[Stored dataset items]:
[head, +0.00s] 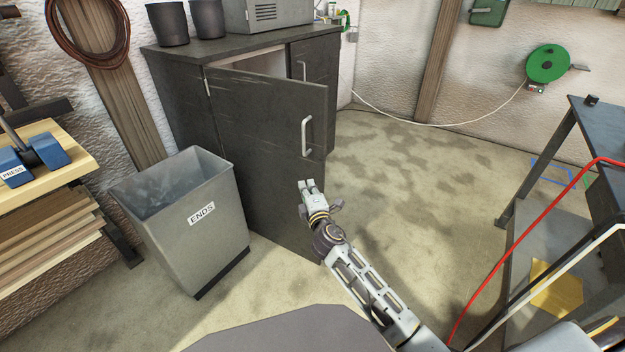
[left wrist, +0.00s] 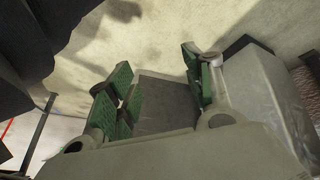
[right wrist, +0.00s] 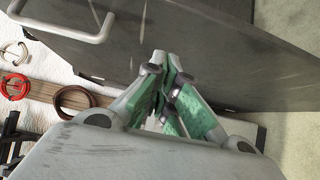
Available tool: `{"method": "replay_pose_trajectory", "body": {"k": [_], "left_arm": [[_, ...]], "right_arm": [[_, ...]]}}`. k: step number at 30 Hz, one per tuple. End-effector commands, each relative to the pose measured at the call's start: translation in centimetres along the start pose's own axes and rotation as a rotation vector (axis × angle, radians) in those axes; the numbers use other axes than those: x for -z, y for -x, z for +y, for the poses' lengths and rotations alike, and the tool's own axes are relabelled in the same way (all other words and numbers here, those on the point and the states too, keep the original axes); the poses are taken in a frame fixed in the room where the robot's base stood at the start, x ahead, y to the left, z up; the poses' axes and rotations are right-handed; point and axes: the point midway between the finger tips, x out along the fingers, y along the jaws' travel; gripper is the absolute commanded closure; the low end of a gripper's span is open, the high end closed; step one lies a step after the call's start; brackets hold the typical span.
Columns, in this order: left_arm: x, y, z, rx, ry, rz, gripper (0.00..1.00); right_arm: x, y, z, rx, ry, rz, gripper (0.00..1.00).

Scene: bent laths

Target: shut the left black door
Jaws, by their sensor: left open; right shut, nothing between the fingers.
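The left black door (head: 260,140) stands open, swung out from the dark cabinet, with its hinge side at left. Its pale bar handle (head: 307,136) is near the free edge. My right gripper (head: 312,188) is in front of the door's outer face, below the handle. In the right wrist view the shut, empty right gripper (right wrist: 170,68) has its tips close to the door (right wrist: 225,45); I cannot tell if they touch. The handle (right wrist: 65,30) shows at upper left there. My left gripper (left wrist: 160,90) is open, seen only in the left wrist view.
The right door (head: 318,68) looks shut. A grey bin marked ENDS (head: 195,235) stands left of the open door. A bench with wood (head: 45,215) is at far left, a dark table (head: 590,130) at right. The floor between door and table is largely clear.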

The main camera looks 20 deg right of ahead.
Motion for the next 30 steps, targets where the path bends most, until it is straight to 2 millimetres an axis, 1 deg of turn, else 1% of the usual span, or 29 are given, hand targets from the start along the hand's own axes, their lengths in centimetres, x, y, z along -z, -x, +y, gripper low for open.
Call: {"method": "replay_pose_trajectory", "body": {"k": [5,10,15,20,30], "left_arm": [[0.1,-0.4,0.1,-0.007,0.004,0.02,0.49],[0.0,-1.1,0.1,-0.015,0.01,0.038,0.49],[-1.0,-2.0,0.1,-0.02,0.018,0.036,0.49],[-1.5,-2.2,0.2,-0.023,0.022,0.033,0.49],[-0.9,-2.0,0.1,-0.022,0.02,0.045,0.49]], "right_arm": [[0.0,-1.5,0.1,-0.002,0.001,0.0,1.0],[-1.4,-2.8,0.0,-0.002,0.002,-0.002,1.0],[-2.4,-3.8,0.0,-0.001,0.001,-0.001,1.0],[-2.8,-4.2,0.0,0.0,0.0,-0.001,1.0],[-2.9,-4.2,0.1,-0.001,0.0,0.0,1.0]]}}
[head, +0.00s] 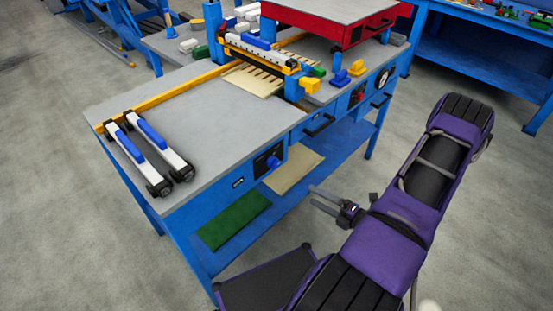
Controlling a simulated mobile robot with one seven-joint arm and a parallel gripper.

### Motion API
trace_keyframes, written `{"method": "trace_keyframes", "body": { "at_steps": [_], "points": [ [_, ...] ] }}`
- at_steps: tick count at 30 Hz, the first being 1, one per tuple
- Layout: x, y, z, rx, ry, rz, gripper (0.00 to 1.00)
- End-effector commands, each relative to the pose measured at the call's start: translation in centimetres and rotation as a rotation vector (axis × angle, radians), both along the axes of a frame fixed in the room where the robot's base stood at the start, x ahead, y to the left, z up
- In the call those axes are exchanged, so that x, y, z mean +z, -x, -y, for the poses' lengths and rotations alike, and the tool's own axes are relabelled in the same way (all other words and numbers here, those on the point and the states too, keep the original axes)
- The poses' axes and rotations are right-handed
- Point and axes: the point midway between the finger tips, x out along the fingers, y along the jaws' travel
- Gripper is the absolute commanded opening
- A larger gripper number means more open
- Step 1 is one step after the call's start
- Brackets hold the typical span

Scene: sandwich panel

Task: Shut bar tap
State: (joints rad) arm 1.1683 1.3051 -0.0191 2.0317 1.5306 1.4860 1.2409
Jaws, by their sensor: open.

[WHAT IS ASKED]:
Reproduce the records verbatim, omitting all images they contain.

[THE RESULT]:
[head, +0.00s] 
[left wrist, +0.00s] 
[right wrist, +0.00s] 
Available tool: `{"method": "replay_pose_trajectory", "body": {"k": [_], "left_arm": [[_, ...]], "right_arm": [[_, ...]]}}`. k: step number at 30 Hz, one per tuple. End-effector commands, each relative to the pose measured at the call's start: translation in centimetres along the start pose's own axes and rotation as a rotation vector (axis × angle, radians) in those axes; the numbers use other axes than those: x for -z, y for -x, z for +y, for the poses' lengths and rotations alike, and the tool's own axes are relabelled in the same way (all other words and numbers here, those on the point and the states too, keep the original axes); the poses are taken in a frame fixed in the room where the robot's base stood at the start, x ahead, y to the left, z up; the poses' axes and rotations are right-handed; point and axes: the point midway between the finger tips, x out along the fingers, y along the jaws' travel; gripper is the absolute commanded closure; the low end of a gripper's span is open, the high end closed; step one lies a step after the call's start; brackets hold the typical span.
Columns, in this order: left_arm: x, y, z, rx, ry, rz, gripper (0.00..1.00); right_arm: x, y, z, rx, ry, rz, gripper (0.00..1.00).

Scene: bent laths

Target: shut the left black door
Jaws, by their sensor: left open; right shut, nothing between the fingers.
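The left black door (head: 260,140) stands open, swung out from the dark cabinet, with its hinge side at left. Its pale bar handle (head: 307,136) is near the free edge. My right gripper (head: 312,188) is in front of the door's outer face, below the handle. In the right wrist view the shut, empty right gripper (right wrist: 170,68) has its tips close to the door (right wrist: 225,45); I cannot tell if they touch. The handle (right wrist: 65,30) shows at upper left there. My left gripper (left wrist: 160,90) is open, seen only in the left wrist view.
The right door (head: 318,68) looks shut. A grey bin marked ENDS (head: 195,235) stands left of the open door. A bench with wood (head: 45,215) is at far left, a dark table (head: 590,130) at right. The floor between door and table is largely clear.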

The main camera looks 20 deg right of ahead.
Motion for the next 30 steps, targets where the path bends most, until it is straight to 2 millimetres an axis, 1 deg of turn, else 1% of the usual span, or 29 are given, hand targets from the start along the hand's own axes, their lengths in centimetres, x, y, z along -z, -x, +y, gripper low for open.
Call: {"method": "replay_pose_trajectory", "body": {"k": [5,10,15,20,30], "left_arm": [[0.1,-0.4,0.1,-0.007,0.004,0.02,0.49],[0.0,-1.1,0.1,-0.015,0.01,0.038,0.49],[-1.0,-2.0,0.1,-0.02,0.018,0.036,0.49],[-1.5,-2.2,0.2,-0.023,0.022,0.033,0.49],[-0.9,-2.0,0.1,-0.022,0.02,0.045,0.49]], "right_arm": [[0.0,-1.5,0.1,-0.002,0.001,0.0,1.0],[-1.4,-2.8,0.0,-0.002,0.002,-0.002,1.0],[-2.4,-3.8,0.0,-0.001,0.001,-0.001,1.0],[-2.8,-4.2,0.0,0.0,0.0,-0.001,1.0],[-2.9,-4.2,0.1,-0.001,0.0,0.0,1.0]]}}
[head, +0.00s] 
Controlling a simulated mobile robot with one seven-joint arm and a parallel gripper.

### Motion API
trace_keyframes, written `{"method": "trace_keyframes", "body": { "at_steps": [_], "points": [ [_, ...] ] }}`
- at_steps: tick count at 30 Hz, the first being 1, one per tuple
- Layout: x, y, z, rx, ry, rz, gripper (0.00 to 1.00)
- End-effector commands, each relative to the pose measured at the call's start: translation in centimetres and rotation as a rotation vector (axis × angle, radians), both along the axes of a frame fixed in the room where the robot's base stood at the start, x ahead, y to the left, z up
- In the call those axes are exchanged, so that x, y, z mean +z, -x, -y, for the poses' lengths and rotations alike, and the tool's own axes are relabelled in the same way (all other words and numbers here, those on the point and the states too, keep the original axes)
- The poses' axes and rotations are right-handed
- Point and axes: the point midway between the finger tips, x out along the fingers, y along the jaws' travel
- Gripper is the absolute commanded opening
- A larger gripper number means more open
- Step 1 is one step after the call's start
- Brackets hold the typical span

Scene: sandwich panel

Task: Shut bar tap
State: (joints rad) arm 1.1683 1.3051 -0.0191 2.0317 1.5306 1.4860 1.2409
Jaws, by their sensor: open.

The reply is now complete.